Wednesday, October 29, 2008

Today for my reaction blog I will be writing about chapter two in Blogging America. The chapter is titled The Blogs in Society. When I began reading this chapter I was trying to prepare myself for an uphill battle. It was not the case that I do not understand the reading it just seems to me that there is a lot of clutter in these chapters. I was heading home from NYC on a train leaving from Penn Station. As I walked down the aisle to my sit I saw many businessmen and women typing frantically on their computers and Blackberries. Could they to be bloggin?

 

 

            A big part about this chapter was how when people start off blogging they do so anonymously but eventually reveal who they are. The author says people are looking to be heard when they blog and since blogs are usually based on your life anyways what is the point of hiding behind a screen name. The author also points out that by 2010 there will be over five hundred million blogs. Although there are so many now and will be so many in the future this is still a younger generation technology. Web 2.0 technologies such as blogging sites probably will not have as big of a life changing effect on someone in there 70’s and older as it will on someone like me in there 20’s.

 

            My theory is that blogging has created an atmosphere for someone who used to write in a diary. Someone who wanted their life thoughts to be so personal although they wished someone would know how they felt.
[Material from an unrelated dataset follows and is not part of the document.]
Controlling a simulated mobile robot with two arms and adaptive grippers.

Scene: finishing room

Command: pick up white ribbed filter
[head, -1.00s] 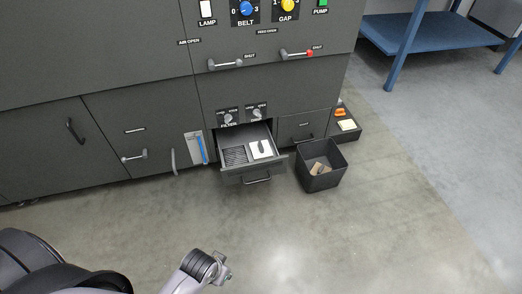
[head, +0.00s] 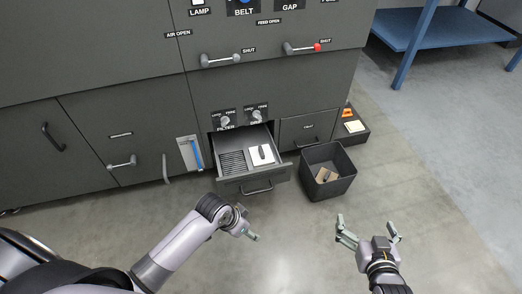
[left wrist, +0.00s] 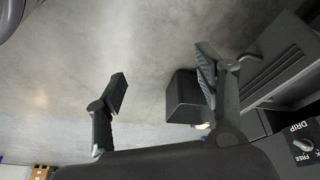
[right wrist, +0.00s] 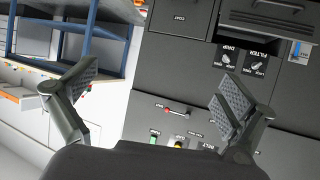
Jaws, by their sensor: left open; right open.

This is the beauty about blogging anyone can write anything and be anything they want in order to be seen. This is the most dangerous part about blogging about your life. The fact is humans are naturally critical and the author discusses this in two examples of people receiving threats from others on their blogs. When someone puts there lives online they need to realize there is a chance that someone out there could disagree with it greatly and needs to be willing to accept it when it happens. Blogging is becoming a huge part of the world and although I myself am not a blogger I can see myself being one. I just don’t have the topic to write about yet.

 

Barlow, Aaron. Blogging America. (2008). The Blogs in Society (Chapter 2).